- Work required
In the entries that follow, the first line to write out is the one containing "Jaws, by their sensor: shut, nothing", and the last is the one containing "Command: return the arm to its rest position". Reproduce that stretch exactly, with nothing before or after it.

________________________

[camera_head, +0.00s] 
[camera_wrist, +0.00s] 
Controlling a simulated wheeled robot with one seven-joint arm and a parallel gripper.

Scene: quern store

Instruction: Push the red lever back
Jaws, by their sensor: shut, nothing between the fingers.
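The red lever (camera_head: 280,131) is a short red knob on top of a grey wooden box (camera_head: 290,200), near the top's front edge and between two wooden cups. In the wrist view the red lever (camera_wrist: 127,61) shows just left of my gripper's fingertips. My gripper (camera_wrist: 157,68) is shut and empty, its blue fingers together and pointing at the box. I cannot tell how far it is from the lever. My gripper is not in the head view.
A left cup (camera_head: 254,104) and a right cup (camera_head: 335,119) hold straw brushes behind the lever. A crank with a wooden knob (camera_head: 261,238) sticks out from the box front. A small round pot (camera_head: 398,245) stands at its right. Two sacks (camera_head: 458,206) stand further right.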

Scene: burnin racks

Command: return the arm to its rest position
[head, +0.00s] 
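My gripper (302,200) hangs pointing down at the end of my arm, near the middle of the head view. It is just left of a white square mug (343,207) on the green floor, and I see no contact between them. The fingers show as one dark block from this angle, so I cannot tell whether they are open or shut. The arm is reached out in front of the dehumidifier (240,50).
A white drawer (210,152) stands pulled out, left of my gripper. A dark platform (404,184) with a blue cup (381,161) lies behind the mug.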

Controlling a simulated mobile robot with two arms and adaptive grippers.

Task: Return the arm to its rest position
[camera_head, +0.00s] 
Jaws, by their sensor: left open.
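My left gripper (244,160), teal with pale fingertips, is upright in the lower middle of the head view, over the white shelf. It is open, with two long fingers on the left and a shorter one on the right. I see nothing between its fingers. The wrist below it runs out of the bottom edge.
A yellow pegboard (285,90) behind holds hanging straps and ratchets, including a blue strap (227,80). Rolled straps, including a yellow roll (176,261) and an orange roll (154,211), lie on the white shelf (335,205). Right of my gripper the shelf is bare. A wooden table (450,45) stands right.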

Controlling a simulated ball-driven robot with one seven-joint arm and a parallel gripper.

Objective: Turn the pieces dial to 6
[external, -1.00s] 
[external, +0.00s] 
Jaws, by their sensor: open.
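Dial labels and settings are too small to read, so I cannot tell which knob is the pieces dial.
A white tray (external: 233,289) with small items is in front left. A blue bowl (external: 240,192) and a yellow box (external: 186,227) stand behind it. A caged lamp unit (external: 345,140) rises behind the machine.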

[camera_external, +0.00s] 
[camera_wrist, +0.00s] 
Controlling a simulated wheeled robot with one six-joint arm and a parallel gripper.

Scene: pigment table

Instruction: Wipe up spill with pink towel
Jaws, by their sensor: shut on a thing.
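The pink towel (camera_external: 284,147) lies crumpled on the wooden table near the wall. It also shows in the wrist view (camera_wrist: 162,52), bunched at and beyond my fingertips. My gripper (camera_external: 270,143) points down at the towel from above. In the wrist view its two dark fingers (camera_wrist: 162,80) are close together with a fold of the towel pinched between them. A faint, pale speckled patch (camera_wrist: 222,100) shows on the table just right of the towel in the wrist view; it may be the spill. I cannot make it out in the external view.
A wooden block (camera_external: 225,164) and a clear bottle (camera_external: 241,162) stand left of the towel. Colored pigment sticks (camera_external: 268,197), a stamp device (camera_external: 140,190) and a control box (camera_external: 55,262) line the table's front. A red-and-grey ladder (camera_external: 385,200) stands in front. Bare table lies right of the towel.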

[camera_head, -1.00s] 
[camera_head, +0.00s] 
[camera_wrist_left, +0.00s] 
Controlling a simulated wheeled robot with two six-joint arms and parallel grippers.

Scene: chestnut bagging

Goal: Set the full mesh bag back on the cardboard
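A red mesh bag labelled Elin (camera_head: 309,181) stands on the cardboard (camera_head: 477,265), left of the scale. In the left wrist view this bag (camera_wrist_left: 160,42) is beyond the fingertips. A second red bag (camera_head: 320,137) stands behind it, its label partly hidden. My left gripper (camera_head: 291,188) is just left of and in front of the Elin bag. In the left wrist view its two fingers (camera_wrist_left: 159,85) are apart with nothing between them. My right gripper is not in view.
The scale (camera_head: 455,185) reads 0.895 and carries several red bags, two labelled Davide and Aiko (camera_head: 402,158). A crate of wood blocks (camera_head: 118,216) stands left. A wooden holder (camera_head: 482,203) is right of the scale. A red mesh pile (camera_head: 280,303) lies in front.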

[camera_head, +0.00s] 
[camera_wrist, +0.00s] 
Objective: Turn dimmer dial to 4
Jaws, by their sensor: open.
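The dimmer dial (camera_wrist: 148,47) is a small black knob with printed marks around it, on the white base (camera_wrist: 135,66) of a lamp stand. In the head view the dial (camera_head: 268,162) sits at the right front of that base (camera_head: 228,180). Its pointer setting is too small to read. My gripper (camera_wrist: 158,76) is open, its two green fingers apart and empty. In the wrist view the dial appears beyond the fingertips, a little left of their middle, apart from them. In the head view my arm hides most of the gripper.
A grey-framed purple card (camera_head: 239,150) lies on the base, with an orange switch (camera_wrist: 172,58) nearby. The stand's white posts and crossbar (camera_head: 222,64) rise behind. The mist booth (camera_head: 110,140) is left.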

________________________

- Task output
Jaws, by their sensor: shut, nothing between the fingers.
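The red lever (camera_head: 280,131) is a short red knob on top of a grey wooden box (camera_head: 290,200), near the top's front edge and between two wooden cups. In the wrist view the red lever (camera_wrist: 127,61) shows just left of my gripper's fingertips. My gripper (camera_wrist: 157,68) is shut and empty, its blue fingers together and pointing at the box. I cannot tell how far it is from the lever. My gripper is not in the head view.
A left cup (camera_head: 254,104) and a right cup (camera_head: 335,119) hold straw brushes behind the lever. A crank with a wooden knob (camera_head: 261,238) sticks out from the box front. A small round pot (camera_head: 398,245) stands at its right. Two sacks (camera_head: 458,206) stand further right.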

Scene: burnin racks

Command: return the arm to its rest position

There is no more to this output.